The framers expected that contested constitutional questions would be settled by the bisectional coalitions they anticipated would be elected.... The framers never considered [that]... the letter of the constitutional rules [might subvert]... the bisectional contitutional purposes underlying those rules.... [The] real debgate [in the 1850s] was whether the original constitutional commitment to bisectionalism should be modified or abandoned.... In Dred Scott the Supreme Court fostered sectional moderation by replacing the original Constitution's failing political protections for slavery with legally enforceable protections acceptable to Jacksonians.... Republicans[']... refusal to acknowledge the constitutional commitment to bisectionalism... [was] a de facto renunciation of the original constitutional understanding that slavery would never be left to the mercy of Northern majorities.... Taney was more faithful to the original Constitution [than Lincoln] when [Taney] championed policies that could be supported by Jacksonians throughout the nation...
But there is an alternative, a more conventional story: that at the original Constitutional Moment slaveholders were betting that their power would increase over time (hence the Constitution was worth ratifying even though it did not include unneeded long-run explicit protections of slavery) and those who wanted to preserve the possibility of future abolition were betting that slaveholders' power would diminish over time (hence the Constitution was worth ratifying as long as it did include dangerous long-run explicit protections of slavery). According to this more conventional story, the abolitionists won their bet and the slaveholders lost theirs. According to this more conventional story, there was nothing in the Constitution that said that slaveholders got a "do over" if they lost their bet. In this story, Roger B. Taney's little Constitutional Moment in Dred Scott was illegitimate: an effective amendment of the Constitution that did not have the overwhelming support that whatever your theory may be of "Constitutional Moments" requires.

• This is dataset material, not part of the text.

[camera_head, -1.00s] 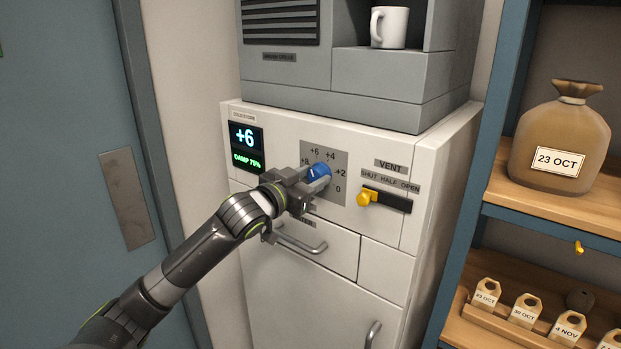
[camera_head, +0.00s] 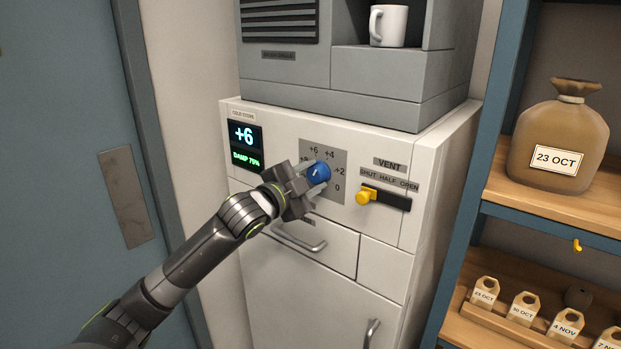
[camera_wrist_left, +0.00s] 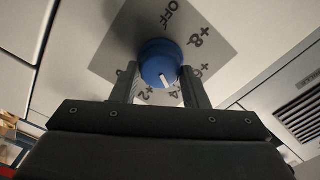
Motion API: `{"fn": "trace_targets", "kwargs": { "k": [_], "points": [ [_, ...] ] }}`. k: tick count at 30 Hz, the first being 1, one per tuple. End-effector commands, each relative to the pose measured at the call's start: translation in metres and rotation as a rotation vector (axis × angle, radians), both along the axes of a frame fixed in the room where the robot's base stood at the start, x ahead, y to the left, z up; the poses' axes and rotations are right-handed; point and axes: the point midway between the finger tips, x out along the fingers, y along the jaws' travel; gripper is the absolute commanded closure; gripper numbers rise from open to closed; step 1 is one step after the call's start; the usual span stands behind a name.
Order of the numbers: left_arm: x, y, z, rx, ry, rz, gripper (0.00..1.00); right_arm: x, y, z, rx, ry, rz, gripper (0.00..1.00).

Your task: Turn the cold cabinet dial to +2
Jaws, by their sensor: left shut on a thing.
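The blue cold cabinet dial (camera_head: 318,172) sits on a grey scale plate (camera_head: 336,158) on the white cabinet's front. My left gripper (camera_head: 308,177) is shut on the dial, its fingers on either side of it. In the left wrist view the blue dial (camera_wrist_left: 159,62) is between the two fingers (camera_wrist_left: 158,88), and its white pointer points down, roughly toward +4. The scale there shows OFF, +8, +6, +4 and +2, partly hidden by the fingers. The display (camera_head: 244,135) reads +6, with DAMP 75% below. My right gripper is not in view.
A yellow-knobbed vent slider (camera_head: 366,197) is right of the dial, at its SHUT end. A drawer handle (camera_head: 299,238) is below the gripper. A grey machine with a white mug (camera_head: 388,25) stands on top. Shelves with a sack (camera_head: 560,137) are at the right.

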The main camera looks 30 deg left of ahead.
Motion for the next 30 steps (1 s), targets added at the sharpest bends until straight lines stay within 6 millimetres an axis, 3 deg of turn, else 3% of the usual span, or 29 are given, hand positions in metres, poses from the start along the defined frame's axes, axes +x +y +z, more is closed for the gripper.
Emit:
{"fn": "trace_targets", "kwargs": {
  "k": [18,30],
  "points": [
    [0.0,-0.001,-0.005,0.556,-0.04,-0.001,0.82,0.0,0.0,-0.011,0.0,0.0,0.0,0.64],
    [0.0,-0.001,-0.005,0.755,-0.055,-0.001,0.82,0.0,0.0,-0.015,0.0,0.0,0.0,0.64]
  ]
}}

This more conventional story seems much stronger to me than Graber's story. At least, I didn't find anything in Graber's book that seemed inconsistent with it. And on p. 101 ff, Graber appears to sound a lot like this alternative, more conventional story--the story not of a bedrock constitutional principle of concurrent majorities but of different expectations about what the future was likely to hold:
The framers thought it "wrong to admit in the Constitution the idea that there could be property in men."... Slavery was [thus] protected by political arrangements.... [F]ramers... assumed that population increases would be greatest in the South and Southwest... [and] guarantee to the slave states the control of the House of Representatives and the executive branch necessary to secure slaveholding interests.... [T]he framers self-consciously rejected more explicit textual restraints on federal power over slavery... opposed Roger Sherman's proposal... that "no state shall without its consent be affected in its internal police."... [I]n the bill of RIghts, no slave state's representative demanded a ban on federal laws interfering with slavery....

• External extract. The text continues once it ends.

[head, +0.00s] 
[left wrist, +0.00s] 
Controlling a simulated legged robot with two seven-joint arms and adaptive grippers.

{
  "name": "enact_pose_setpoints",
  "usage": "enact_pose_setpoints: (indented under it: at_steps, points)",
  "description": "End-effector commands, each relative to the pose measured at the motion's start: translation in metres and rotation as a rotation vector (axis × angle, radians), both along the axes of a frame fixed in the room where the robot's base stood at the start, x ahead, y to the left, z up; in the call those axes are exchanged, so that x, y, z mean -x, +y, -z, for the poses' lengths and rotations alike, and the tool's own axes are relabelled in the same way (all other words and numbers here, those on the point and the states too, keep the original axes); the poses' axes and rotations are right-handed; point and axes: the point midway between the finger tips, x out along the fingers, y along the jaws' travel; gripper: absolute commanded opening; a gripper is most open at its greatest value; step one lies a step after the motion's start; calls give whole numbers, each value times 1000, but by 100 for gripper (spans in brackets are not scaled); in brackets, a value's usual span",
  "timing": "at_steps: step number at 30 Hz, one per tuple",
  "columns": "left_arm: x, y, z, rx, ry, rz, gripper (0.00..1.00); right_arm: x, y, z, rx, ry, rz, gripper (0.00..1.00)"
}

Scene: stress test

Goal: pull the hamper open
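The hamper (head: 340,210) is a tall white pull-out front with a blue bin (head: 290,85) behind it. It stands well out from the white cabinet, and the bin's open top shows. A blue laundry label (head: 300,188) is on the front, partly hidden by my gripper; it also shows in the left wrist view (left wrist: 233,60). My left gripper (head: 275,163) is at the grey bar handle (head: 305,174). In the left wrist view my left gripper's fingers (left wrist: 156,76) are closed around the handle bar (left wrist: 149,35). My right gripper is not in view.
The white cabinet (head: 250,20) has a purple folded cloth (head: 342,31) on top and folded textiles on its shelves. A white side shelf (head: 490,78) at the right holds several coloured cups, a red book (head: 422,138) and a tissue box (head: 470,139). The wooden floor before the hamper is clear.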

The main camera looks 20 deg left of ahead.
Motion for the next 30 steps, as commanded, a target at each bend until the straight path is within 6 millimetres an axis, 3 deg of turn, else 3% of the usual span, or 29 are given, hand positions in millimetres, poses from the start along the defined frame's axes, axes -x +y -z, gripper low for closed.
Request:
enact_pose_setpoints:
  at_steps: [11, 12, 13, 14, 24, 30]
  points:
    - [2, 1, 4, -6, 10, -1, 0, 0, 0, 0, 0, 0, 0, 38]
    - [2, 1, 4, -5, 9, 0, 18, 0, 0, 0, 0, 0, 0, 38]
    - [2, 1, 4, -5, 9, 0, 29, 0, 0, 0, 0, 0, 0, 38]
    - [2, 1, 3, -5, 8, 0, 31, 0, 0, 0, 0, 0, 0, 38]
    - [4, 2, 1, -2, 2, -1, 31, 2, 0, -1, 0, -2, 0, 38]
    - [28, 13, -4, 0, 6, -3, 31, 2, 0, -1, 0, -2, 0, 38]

The confidence with which the most fervent supporters of human bondage believed population was flowing southward explains their willingness to accept a mere twenty-year moratorium on federal laws banning the international slave trade.... Federalists in some Northern states and in Virginia declared that this clause [allowing the Congress to prohibit slave imports in 1808 and thereafter] doomed slavery, which required continuous importation.... Deep South representatives expected their political strength in 1808 would render unnecessary the legal protection for slavery demanded in 1787....

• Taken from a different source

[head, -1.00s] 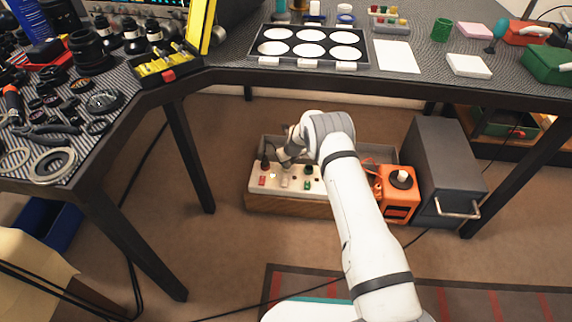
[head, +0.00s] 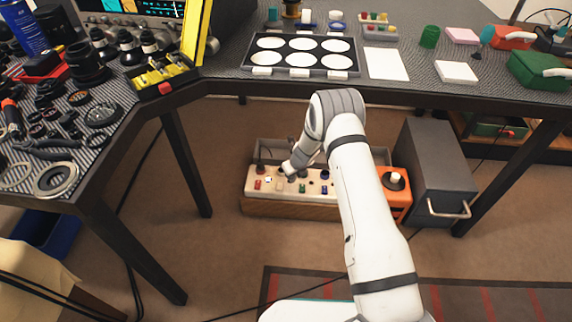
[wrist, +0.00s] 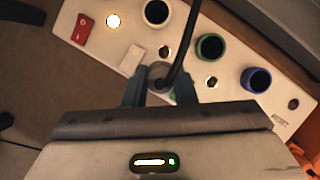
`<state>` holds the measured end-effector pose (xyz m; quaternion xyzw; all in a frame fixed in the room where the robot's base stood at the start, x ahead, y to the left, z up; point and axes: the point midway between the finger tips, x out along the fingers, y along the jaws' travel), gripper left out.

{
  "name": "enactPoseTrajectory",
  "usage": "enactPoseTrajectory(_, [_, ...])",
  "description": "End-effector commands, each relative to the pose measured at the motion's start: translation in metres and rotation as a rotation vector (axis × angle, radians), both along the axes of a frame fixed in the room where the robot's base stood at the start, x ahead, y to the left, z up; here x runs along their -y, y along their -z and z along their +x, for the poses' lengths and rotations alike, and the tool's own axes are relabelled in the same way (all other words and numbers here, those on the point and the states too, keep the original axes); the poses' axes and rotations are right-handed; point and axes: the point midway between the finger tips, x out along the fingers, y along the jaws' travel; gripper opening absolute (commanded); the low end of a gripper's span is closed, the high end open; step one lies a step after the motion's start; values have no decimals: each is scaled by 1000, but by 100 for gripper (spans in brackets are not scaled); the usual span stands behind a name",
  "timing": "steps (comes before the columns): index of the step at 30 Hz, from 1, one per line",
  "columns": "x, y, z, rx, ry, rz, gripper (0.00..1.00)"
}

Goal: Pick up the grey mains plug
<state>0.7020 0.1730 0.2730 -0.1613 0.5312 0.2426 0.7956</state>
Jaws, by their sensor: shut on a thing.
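The grey mains plug (wrist: 158,73) sits between the two fingers of my gripper (wrist: 158,86) in the wrist view. Its black cable (wrist: 182,45) runs up from it towards the top. The fingers are shut on the plug's sides. Behind it is the cream socket strip (wrist: 120,47), and I cannot tell whether the plug is seated in it or clear of it. In the head view my gripper (head: 289,170) is low over the socket strip (head: 250,190), and the plug is too small and covered to make out.
The workbench (head: 375,95) overhangs behind.

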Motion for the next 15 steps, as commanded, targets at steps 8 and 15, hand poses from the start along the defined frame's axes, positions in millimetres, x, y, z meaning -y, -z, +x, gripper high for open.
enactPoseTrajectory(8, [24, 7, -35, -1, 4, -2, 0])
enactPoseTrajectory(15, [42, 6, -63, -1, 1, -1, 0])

Certainly John C. Calhoun did not believe that the 1787 Constitution enacted his principle of "concurrent majorities." He thought that the principle of concurrent majorities was wise. He believed that it was probably necessary if the United States were to survive. He believed that the framers had made a mistake by not incorporating it--perhaps through a two-person presidency. But he was very clear in his Discourse that he did not believe that it was a bedrock principle of the pre-Civil War Constitution: he believed that the Constitution ought to be amended to enact it.
Mark Graber, in his assertion that Calhoun's concurrent majority principle--"bisectional coalitions" he calls it--was bedrock in the pre-Civil War Constitution has managed to get himself to the right of John C. Calhoun. Whenever any modern academic gets himself to the right of John C. Calhoun, it is time to check your wallet and count the spoons. Nice try.
What was really going on? Those who set up our original Constitution had lots of hopes. To create a fit instrument of government for the advance of human liberty was one. To avoid sectional strife was a second. There were a lot of others. Lots of unexpected things happened between 1787 and 1860 that caused Constitutional history to flow in unforeseen channels. Let me list four:
- Many more people than expected voted with their feet for the institutions of the free-soil North than of the slave-soil South.
- The coming of the cotton gin and the British industrial revolution greatly raised the value of American slaves and thus greatly increased the attachment of slaveholders to their Peculiar Institution: Thomas Jefferson wanted to emancipate his slaves; Jefferson Davis did not.
- The existence of a written Constitution and the structure of the Supreme Court, coupled with the difficulties of formal amendment, created a situation in which by far the easiest way to amend the Constitution is to choose five justices who then have a Constitutional Moment.
- Even after the abolition of the international slave trade in 1808, the slave population of the United States continued to increase as births to slave women outnumbered deaths, manumissions, and runaways--something few if any expected beforehand, as history teaches that slave populations do not maintain themselves.
Each of these caused American constitutional history to flow in different channels than the framers of 1787 had expected, and presumably called for some adjustment to bring the Constitution back to its intended order and purposes. So what are the principles to guide that adjustment? Which of these hopes were the bedrock principles that determine the Constitution's intended order and purposes? There is only one paragraph that tells us:
We the people of the United States, in order to form a more perfect union, establish justice, insure domestic tranquility, provide for the common defense, promote the general welfare, and secure the blessings of liberty to ourselves and our posterity, do ordain and establish this Constitution for the United States of America.
I read this paragraph and see "secure the blessings of liberty to ourselves and our posterity" as having pride of place. Abe Lincoln thought so too. Mark Graber and Roger B. Taney have a different view. I'm happy where I am.